Subversion : Bouleversement, renversement de l’ordre établi, des idées et des valeurs reçues. — Grand Robert de la langue française, 1986

Une société normalisante qui détruit tant nos désirs fait de la destruction de toutes ces normes le seul futur désirable.

Bien sûr j’y suis retourné.

Un texto envoyé par Irina, viens au sauna chaton. La date tombe la veille de mon anniversaire, j’espère avoir droit à un beau cadeau avec plein de bougies.

Je vais traverser le pays pour repousser les limites de mon anatomie. Quel sens j’y vois ? Celui de me confronter à des complexes enfouis sous tout un tas de personnages mythologiques encore plus fucked up qu’Œdipe ? Celui d’assouvir des désirs inavouables, construits depuis l’enfance au plus profond d’un esprit frustré ? De tenter d’assumer une sexualité déviante, face aux assauts d’une société paradoxalement puri­taine et ultra sexualisée ? En tout cas c’est dans mon bide que ça bout, et j’ai envie d’écouter cette ébullition que j’ai tant laissée en suspens.

Toujours baissé la tête devant leurs injonctions. Pas de doigts dans le cul dans la baignoire ou de balles de ping-pong à nettoyer. Pas de porte-jar­retelles, chaussettes dans l’soutif, branlettes au caca. Ou seulement dans la honte. Humiliation, brimades, méprioctobres, et pendant ce temps je cache que j’suis puceau. Larchouma d’avoir des sphincters élastiques ; la classe c’est le coït et une meuf « bonne ». Et autour le stupre vend des bagnoles et des jeux vidéos. Moi je réprime parce qu’on m’a si bien appris à le faire. Deux skins qui s’enculent, la main dans le fion, gang-bang cuir-moustache, 2 girls 1 cup c’qui est dégueulasse c’est qu’ça les dégoûte ; les images tournent dans ma tête, au bout d’un moment j’suis obligé d’réaliser que mes désirs sont étranges.

J’ai beau avoir l’impression de désirs infinis, y a rien à faire, une fois de­vant le club, le trac monte. Bon et puis à un moment il faut bien se lan­cer, je passe pour un couple avec ma pote Sandy. Je sors vingt balles parce que jusqu’à présent j’ai pas trouvé d’espace autogéré à prix libre qui permette ces expérimentations. Quel dommage, un jour on ouvrira un donjon dans un squat, mais d’ici là, on a l’impatience chevillée au slip, et on veut plus attendre. Et puis transgresser leurs normes, ça vaut bien un bifton d’la CAF.

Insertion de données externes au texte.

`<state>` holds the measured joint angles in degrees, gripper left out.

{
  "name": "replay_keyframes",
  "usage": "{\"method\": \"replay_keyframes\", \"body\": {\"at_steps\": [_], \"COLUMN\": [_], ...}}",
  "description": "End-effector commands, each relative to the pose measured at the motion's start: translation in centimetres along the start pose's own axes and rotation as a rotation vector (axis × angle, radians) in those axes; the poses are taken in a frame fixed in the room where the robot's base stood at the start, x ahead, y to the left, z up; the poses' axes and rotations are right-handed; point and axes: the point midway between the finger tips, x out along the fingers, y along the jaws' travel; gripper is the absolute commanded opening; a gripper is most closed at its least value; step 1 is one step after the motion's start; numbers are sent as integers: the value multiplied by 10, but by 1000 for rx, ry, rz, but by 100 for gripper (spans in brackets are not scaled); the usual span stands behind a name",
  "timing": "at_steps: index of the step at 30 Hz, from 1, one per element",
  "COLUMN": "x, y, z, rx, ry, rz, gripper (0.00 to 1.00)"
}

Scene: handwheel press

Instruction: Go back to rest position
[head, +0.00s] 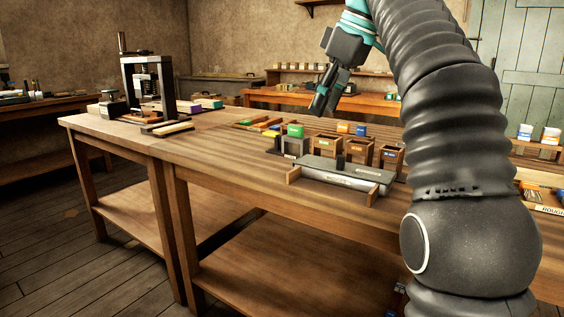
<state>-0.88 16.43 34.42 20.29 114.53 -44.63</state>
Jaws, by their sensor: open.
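My gripper (325,101) hangs in the air above the back part of the workbench (230,151), at the upper middle of the head view. Its dark fingers point down and to the left. They look apart, and I see nothing between them. My dark ribbed arm rises on the right side and hides part of the bench and the back wall. The handwheel press (152,85) stands upright at the left end of the bench, well to the left of my gripper. No contact between my gripper and anything shows.
Several wooden boxes (359,151) and a grey block with a green top (295,143) stand mid-bench. A grey tray with a dark knob (340,172) lies in front of them. The bench's front left part is clear. Shelves and a green door (530,70) are behind.

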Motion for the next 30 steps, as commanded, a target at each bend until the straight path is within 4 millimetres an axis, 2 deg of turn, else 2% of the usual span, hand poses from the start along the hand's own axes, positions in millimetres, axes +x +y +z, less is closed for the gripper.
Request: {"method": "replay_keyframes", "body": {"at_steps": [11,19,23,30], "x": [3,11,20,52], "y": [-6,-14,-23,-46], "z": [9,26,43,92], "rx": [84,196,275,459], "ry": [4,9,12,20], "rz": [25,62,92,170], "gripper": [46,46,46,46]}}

Ce soir, c’est BDSM, mixte. Irina est à la manœuvre et on trouve dans le sauna un surprenant mélange de queers squatteurs hardcore et d’hétéro­sexuels habitués aux soirées « classiques » du lieu. Le cocktail est explosif, presque autant que nos nuits incendiaires. Laisses, colliers, jock-strap, harnais, ball gags, simili-cuir et toys DIY. C’est quasiment notre première à toutes, pourtant on passe pour les plus obsédées des salopes de ce rade. À croire que je suis pas le seul à réprimer ma sexualité.

Le fil du temps transforme mon trac en excitation qui démange. Petit pas­sage à la pissotière pour me nettoyer les chicots, session fessées en intimi­té, ça se chauffe tranquillement. C’est bientôt minuit et à minuit c’est mon annif. Avec Irina on se met d’accord, un gang-bang d’anniversaire c’est le minimum et on se met en quête des 29 bougies.
Elle a son cortège de groupies, et Elle délègue à Farid la liste d’attente. On se retrouve donc à s’occuper d’un vétéran du lieu, agenouillé devant les air max TN de son Maître. Ton prénom c’est plus Marc, c’est Pimprenelle. T’as compris ? Oui. Oui qui ? Oui Maître. Mes orteils dans sa bouche, il s’arrête rapide­ment, le regard penaud et les yeux toujours baissés. Maître, j’y arrive pas, je suis désolé, je crois que c’est les poils de votre ami qui me rebutent. Ben c’est pas grave, je pensais que tu étais expérimenté, mais qu’est-ce qui te fait envie, tu veux en parler ? Il y a des pratiques qui t’intéressent plus que d’autres ? Je crois que je vais m’arrêter là, j’y arrive pas. Merci Maître.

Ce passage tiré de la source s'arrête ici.